● **The request**
For this exercise, copy out each line of the material below that includes "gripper".

● **Data section**
§

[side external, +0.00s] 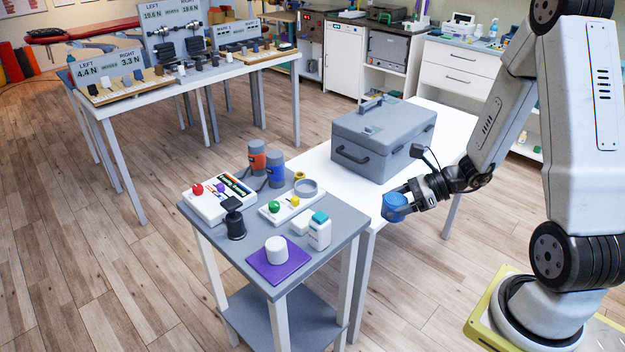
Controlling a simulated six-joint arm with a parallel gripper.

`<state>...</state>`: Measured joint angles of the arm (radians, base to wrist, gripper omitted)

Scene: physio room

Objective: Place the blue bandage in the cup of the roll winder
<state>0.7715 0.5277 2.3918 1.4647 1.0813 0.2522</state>
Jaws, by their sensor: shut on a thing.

§

● **Response below**
Controlling a simulated six-joint arm with a parallel gripper.
`<state>...</state>`: Measured joint angles of the arm (radians, base to wrist, gripper omitted)

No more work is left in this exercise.